**The exercise**:
Copy exactly the block of lines between the one containing "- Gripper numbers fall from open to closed" and the one containing "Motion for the", inclusive.

**Information supplied**:
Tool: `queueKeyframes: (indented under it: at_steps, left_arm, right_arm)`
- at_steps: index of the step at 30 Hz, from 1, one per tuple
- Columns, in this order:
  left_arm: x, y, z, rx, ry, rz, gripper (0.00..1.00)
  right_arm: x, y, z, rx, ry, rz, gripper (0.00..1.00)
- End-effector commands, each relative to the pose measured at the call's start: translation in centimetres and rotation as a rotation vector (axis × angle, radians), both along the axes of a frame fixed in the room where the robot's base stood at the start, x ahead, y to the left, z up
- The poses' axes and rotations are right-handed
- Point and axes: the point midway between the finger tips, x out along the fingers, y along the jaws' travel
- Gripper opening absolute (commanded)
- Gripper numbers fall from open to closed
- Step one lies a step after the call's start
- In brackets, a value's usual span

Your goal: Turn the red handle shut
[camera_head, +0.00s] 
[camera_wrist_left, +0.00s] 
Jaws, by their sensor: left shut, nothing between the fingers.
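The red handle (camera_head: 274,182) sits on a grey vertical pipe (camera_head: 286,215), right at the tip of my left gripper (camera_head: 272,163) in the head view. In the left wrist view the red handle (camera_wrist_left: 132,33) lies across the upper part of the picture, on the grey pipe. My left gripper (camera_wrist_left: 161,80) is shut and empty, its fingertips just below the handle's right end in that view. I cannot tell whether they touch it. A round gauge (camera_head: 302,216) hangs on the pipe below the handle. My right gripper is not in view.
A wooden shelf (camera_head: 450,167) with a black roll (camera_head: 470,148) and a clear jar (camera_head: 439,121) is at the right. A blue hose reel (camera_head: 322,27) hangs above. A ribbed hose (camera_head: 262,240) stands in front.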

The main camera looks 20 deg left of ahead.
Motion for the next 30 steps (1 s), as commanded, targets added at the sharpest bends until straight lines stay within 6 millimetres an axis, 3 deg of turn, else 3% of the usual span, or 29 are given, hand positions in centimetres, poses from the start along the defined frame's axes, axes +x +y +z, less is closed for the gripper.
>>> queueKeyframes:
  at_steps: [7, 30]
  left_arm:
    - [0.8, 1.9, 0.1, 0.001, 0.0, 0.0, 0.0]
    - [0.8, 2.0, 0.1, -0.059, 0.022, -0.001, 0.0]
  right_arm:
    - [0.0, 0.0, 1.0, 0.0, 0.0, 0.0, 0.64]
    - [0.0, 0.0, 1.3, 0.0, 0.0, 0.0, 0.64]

**Final result**:
- Gripper numbers fall from open to closed
- Step one lies a step after the call's start
- In brackets, a value's usual span

Your goal: Turn the red handle shut
[camera_head, +0.00s] 
[camera_wrist_left, +0.00s] 
Jaws, by their sensor: left shut, nothing between the fingers.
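The red handle (camera_head: 274,182) sits on a grey vertical pipe (camera_head: 286,215), right at the tip of my left gripper (camera_head: 272,163) in the head view. In the left wrist view the red handle (camera_wrist_left: 132,33) lies across the upper part of the picture, on the grey pipe. My left gripper (camera_wrist_left: 161,80) is shut and empty, its fingertips just below the handle's right end in that view. I cannot tell whether they touch it. A round gauge (camera_head: 302,216) hangs on the pipe below the handle. My right gripper is not in view.
A wooden shelf (camera_head: 450,167) with a black roll (camera_head: 470,148) and a clear jar (camera_head: 439,121) is at the right. A blue hose reel (camera_head: 322,27) hangs above. A ribbed hose (camera_head: 262,240) stands in front.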

The main camera looks 20 deg left of ahead.
Motion for the next 30 steps (1 s), as commanded, targets added at the sharpest bends until straight lines stay within 6 millimetres an axis, 3 deg of turn, else 3% of the usual span, or 29 are given, hand positions in centimetres, poses from the start along the defined frame's axes, axes +x +y +z, less is closed for the gripper.

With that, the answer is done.